The regulator charged that Metro Bank was aware at the time that this figure was wrong and failed to explain that it was subject to an ongoing review and would therefore require a substantial correction.
The FCA also decided to individually fine former Metro Bank chief executive Craig Donaldson and former chief financial officer David Arden £223,100 and £134,600, respectively, for being knowingly concerned in the breach.
Metro Bank won’t appeal, but Donaldson and Arden will, the FCA said.
On AIM, Velocys jumped 18%. The eco-fuel technology company said it won two separate grants from the UK government.
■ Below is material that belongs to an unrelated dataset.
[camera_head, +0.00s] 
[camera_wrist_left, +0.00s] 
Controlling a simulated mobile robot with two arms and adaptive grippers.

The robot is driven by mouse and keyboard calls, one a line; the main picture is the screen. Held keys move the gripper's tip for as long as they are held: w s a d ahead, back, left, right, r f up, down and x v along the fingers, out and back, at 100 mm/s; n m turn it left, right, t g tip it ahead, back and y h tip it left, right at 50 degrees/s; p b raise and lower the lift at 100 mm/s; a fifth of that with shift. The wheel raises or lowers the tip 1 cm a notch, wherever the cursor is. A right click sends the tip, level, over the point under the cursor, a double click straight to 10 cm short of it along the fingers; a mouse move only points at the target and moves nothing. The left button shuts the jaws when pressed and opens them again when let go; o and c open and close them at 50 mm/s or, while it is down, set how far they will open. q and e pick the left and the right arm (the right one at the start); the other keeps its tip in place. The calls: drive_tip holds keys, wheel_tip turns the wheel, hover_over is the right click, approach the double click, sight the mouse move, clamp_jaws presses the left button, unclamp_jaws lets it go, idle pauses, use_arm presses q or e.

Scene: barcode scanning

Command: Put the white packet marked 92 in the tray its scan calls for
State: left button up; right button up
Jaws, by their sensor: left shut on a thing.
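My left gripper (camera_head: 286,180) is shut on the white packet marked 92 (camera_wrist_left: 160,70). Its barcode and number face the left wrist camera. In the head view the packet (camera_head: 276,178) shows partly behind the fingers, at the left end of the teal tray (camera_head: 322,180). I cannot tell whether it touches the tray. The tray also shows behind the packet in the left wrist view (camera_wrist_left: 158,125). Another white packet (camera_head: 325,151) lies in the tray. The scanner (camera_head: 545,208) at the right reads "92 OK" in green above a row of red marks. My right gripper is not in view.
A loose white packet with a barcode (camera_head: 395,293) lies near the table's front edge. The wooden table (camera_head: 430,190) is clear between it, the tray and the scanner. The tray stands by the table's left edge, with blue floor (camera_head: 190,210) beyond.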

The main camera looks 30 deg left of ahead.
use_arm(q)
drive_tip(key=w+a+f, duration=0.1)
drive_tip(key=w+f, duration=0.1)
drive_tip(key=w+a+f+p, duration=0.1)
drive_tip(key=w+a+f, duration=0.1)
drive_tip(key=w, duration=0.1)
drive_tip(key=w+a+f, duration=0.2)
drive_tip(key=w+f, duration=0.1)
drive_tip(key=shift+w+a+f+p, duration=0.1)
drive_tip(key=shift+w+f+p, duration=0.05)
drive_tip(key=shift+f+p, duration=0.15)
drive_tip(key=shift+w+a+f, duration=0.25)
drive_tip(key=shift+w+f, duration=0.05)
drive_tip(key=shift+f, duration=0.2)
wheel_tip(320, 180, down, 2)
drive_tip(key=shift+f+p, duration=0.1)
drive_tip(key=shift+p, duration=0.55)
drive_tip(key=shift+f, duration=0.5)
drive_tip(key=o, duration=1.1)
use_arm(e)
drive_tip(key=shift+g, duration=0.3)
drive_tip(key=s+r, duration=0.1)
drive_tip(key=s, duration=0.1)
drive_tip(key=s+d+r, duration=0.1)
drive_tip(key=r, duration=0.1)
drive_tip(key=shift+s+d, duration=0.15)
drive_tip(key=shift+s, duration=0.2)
The first grant is for up to £27 million from the UK Department for Transport’s Advanced Fuels Fund for the company’s Altalto Immingham Sustainable Aviation Fuel project.
The project, jointly developed by Velocys and British Airways, aims to deliver a commercial waste-to-sustainable aviation fuel plant in Immingham, England.
The second grant is for £2.5 million from the same fund to contribute to Velocys’s e-fuels project in the UK, known as ’e-Alto’.
In European equities on Monday, the CAC 40 in Paris was down just 1.38 points, while the DAX 40 in Frankfurt was down 0.1%.
Stocks in New York were called higher. The Dow Jones Industrial Average was pointed up 0.2% and the S&P 500 index and Nasdaq Composite both up 0.3%.
The pound was quoted at $1.2285 at midday on Monday in London, lower compared to $1.2301 at the stock-market close on Friday. The euro stood at $1.0572, higher against $1.0542. Against the yen, the dollar was trading at JP¥136.77, higher compared to JP¥136.37.
Brent oil was quoted at $75.43 a barrel at midday in London on Monday, down from $77.10 late Friday. Gold was priced at $1,794.99 an ounce, significantly lower against $1,803.01.